#### Problem to work on
Quote the data below in full, please, without altering anything.

#### Provided material

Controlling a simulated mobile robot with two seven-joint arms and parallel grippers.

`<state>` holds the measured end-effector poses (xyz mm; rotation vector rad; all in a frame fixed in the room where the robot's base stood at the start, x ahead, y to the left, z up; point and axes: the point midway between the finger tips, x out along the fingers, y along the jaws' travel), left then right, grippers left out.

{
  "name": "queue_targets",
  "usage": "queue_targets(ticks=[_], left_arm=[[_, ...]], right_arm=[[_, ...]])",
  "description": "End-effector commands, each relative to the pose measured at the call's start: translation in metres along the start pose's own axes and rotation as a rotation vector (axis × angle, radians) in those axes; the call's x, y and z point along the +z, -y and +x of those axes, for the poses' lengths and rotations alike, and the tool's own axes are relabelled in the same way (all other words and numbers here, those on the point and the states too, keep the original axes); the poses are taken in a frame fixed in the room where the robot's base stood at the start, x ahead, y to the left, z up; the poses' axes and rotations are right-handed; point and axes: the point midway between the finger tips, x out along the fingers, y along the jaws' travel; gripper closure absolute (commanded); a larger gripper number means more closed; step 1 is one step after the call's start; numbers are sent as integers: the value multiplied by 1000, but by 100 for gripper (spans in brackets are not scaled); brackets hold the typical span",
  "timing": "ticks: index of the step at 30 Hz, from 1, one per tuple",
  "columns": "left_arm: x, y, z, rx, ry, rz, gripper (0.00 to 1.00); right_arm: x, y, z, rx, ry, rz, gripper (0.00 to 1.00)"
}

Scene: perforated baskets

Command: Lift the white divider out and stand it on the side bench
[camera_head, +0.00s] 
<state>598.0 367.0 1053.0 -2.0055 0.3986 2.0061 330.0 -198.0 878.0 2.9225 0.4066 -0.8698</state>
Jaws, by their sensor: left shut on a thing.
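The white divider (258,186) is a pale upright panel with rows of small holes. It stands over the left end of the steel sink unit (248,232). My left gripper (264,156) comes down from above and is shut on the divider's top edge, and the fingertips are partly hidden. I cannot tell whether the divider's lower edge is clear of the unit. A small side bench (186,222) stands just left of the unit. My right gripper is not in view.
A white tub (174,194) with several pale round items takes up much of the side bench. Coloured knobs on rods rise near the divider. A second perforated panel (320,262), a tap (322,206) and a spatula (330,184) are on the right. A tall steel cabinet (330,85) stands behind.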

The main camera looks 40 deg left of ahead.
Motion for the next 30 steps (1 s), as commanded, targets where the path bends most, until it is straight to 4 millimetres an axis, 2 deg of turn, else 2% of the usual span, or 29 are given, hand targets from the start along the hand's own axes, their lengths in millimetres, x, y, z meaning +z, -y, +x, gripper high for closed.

#### Answer to the problem
Controlling a simulated mobile robot with two seven-joint arms and parallel grippers.

`<state>` holds the measured end-effector poses (xyz mm; rotation vector rad; all in a frame fixed in the room where the robot's base stood at the start, x ahead, y to the left, z up; point and axes: the point midway between the finger tips, x out along the fingers, y along the jaws' travel), left then right, grippers left out.

{
  "name": "queue_targets",
  "usage": "queue_targets(ticks=[_], left_arm=[[_, ...]], right_arm=[[_, ...]])",
  "description": "End-effector commands, each relative to the pose measured at the call's start: translation in metres along the start pose's own axes and rotation as a rotation vector (axis × angle, radians) in those axes; the call's x, y and z point along the +z, -y and +x of those axes, for the poses' lengths and rotations alike, and the tool's own axes are relabelled in the same way (all other words and numbers here, those on the point and the states too, keep the original axes); the poses are taken in a frame fixed in the room where the robot's base stood at the start, x ahead, y to the left, z up; the poses' axes and rotations are right-handed; point and axes: the point midway between the finger tips, x out along the fingers, y along the jaws' travel; gripper closure absolute (commanded); a larger gripper number means more closed; step 1 is one step after the call's start; numbers are sent as integers: the value multiplied by 1000, but by 100 for gripper (spans in brackets are not scaled); brackets hold the typical span",
  "timing": "ticks: index of the step at 30 Hz, from 1, one per tuple",
  "columns": "left_arm: x, y, z, rx, ry, rz, gripper (0.00 to 1.00); right_arm: x, y, z, rx, ry, rz, gripper (0.00 to 1.00)"
}

Scene: perforated baskets

Command: Lift the white divider out and stand it on the side bench
[camera_head, +0.00s] 
<state>598.0 367.0 1053.0 -2.0055 0.3986 2.0061 330.0 -198.0 878.0 2.9225 0.4066 -0.8698</state>
Jaws, by their sensor: left shut on a thing.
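The white divider (258,186) is a pale upright panel with rows of small holes. It stands over the left end of the steel sink unit (248,232). My left gripper (264,156) comes down from above and is shut on the divider's top edge, and the fingertips are partly hidden. I cannot tell whether the divider's lower edge is clear of the unit. A small side bench (186,222) stands just left of the unit. My right gripper is not in view.
A white tub (174,194) with several pale round items takes up much of the side bench. Coloured knobs on rods rise near the divider. A second perforated panel (320,262), a tap (322,206) and a spatula (330,184) are on the right. A tall steel cabinet (330,85) stands behind.

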The main camera looks 40 deg left of ahead.
Motion for the next 30 steps (1 s), as commanded, targets where the path bends most, until it is straight to 4 millimetres an axis, 2 deg of turn, else 2% of the usual span, or 29 are given, hand targets from the start along the hand's own axes, their lengths in millimetres, x, y, z meaning +z, -y, +x, gripper high for closed.

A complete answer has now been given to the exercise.